Ohio State study finds science bias in liberals and conservatives
Public consensus holds that conservatives are guilty of ignoring science when it suits their political agenda. However, a new study from Ohio State University (OSU) suggests that liberals can also be biased against science that doesn’t align with their political agenda.
“Our point is there is evidence of bias on both sides, although the bias may appear on different issues,” said R. Kelly Garrett, co-author to the study and an associate professor of communication at OSU, in an article posted on OSU’s website.
"Climate change and evolution are much bigger issues in the media and political discourse than are fracking and nuclear power."
The study, which appeared in an issue of The Annals titled “ The Politics of Science: Political Values and the Production, Communication, and Reception of Scientific Knowledge,” was conducted on 1,518 people who under the impression that they were evaluating a new scientific education website. In reality, it was their views being studied.
First, demographic information was collected from the participants, including information about their scientific literacy and political ideology. Then, they were randomly assigned a scientific topic and asked four true/false questions, all of which concerned well-accepted scientific facts.
After they answered the questions, they viewed a page off of the educational website they thought they were assessing, which provided the correct answers. Participants were then asked to what degree they felt several emotions, including anger and annoyance.
Next, participants were asked how resistant they were to the facts, using questions such as whether or not the website “tried to pressure me to think a certain way.” The study concluded with five questions measuring the participant’s trust in the scientific community.

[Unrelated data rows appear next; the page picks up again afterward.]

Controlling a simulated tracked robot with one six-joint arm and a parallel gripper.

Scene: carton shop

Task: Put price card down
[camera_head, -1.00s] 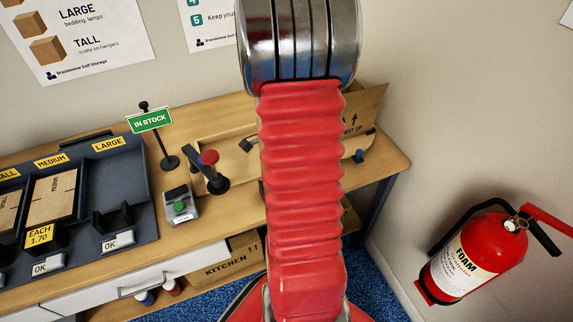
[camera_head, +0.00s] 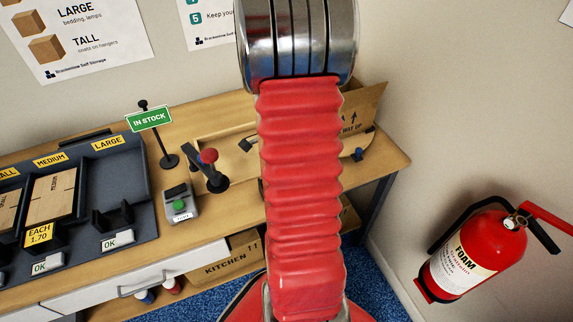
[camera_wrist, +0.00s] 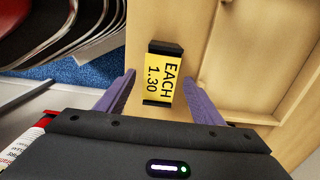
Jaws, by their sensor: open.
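A yellow price card (camera_wrist: 160,77) reading "EACH 1.30", with black ends, lies on the wooden bench top (camera_wrist: 232,75) in the wrist view. My gripper (camera_wrist: 159,76) is open, with one purple finger on each side of the card and a visible gap to each. In the head view my arm hides the gripper and this card. Another yellow price card (camera_head: 39,235), reading "EACH 1.70", stands at the dark carton rack (camera_head: 148,215) on the left.
A green button box (camera_head: 180,204), a red-knobbed lever (camera_head: 209,158) and an "IN STOCK" sign (camera_head: 149,118) stand on the bench. An open carton (camera_head: 366,101) is at the back right. A red fire extinguisher (camera_head: 478,255) hangs on the right wall.

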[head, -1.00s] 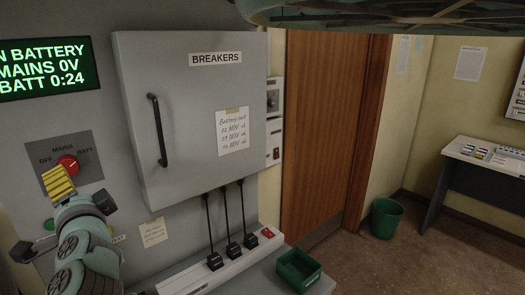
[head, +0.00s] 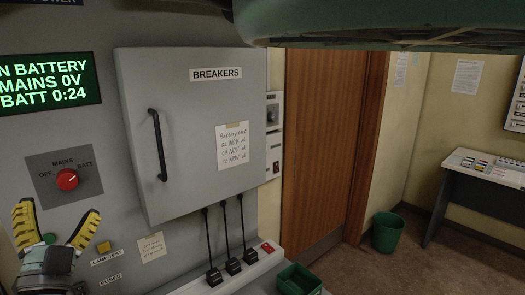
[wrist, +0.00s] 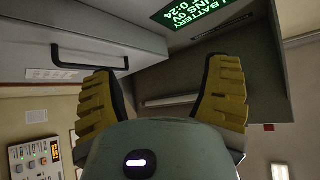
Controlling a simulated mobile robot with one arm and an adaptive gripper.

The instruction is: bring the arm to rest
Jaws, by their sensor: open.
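My gripper (head: 55,226) is at the lower left of the head view, below the red rotary switch (head: 67,179) marked OFF, MAINS and BATT. Its two yellow ribbed fingers are spread apart with nothing between them. In the wrist view my gripper (wrist: 165,100) is also open and empty. The switch stands clear of the fingers. The green display (head: 48,79) above it reads mains 0V and batt 0:24.
The grey breaker cabinet (head: 190,120) with a black handle (head: 157,137) is shut, right of the switch. Black plugs (head: 233,265) on a white strip and a green tray (head: 298,280) lie below. A green bin (head: 387,232) and a desk (head: 480,185) are at right.

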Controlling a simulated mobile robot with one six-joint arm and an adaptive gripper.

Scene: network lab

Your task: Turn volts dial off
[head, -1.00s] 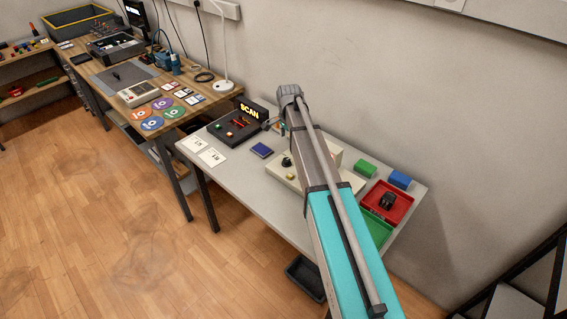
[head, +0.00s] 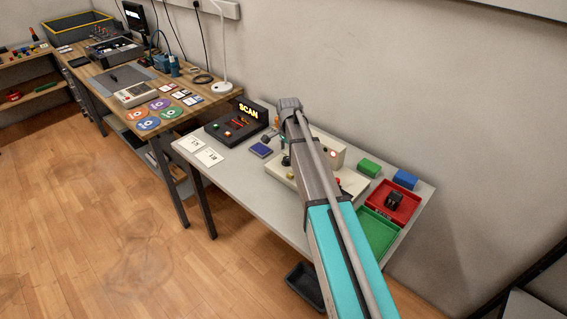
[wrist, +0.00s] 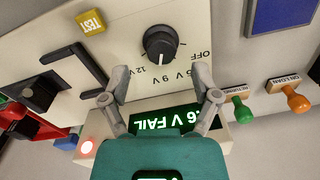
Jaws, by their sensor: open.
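The volts dial (wrist: 160,42) is a round black knob on a cream tester panel (wrist: 205,25). In the head view the cream tester (head: 280,170) stands on the grey table, partly hidden by my arm.
A yellow TEST button (wrist: 91,22), a black bracket (wrist: 85,65) and a lit red lamp (wrist: 87,147) are near the dial. Green (wrist: 240,110) and orange (wrist: 295,98) stamps stand at the right. A red tray (head: 405,212) and green tray (head: 370,235) lie on the table.

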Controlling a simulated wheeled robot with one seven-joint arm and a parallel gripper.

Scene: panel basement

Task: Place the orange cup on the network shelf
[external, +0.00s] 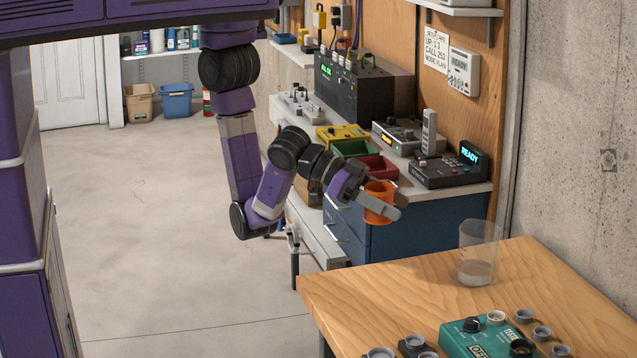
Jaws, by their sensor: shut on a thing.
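The orange cup (376,199) is between the grey fingers of my gripper (380,203), which is shut on it. My gripper holds the cup in the air, in front of the blue drawer cabinet (408,228) and beyond the left part of the wooden table. The cup looks roughly upright, and the near finger covers part of its lower side. A white shelf (465,8) on the wooden wall shows at the top right, cut by the picture's edge; I cannot tell whether it is the network shelf.
A clear beaker (477,255) and a teal device (478,336) stand on the wooden table (400,285).

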The study indicated that both conservatives and liberals were biased against scientific facts which contradicted their worldview.
That said, the study showed that conservatives reacted four times as strongly to web pages with information contradicting their beliefs - but researchers acknowledge that this may not be linked to conservative ideology itself, instead caused by confounding factors.
“Climate change and evolution are much bigger issues in the media and political discourse than are fracking and nuclear power,” said Erik Nisbet, co-author of the study and associate professor of communication and political science at OSU.
“Liberals may be biased about some issues, but that doesn’t mean they are wrong about humans causing climate change,” said Nisbet.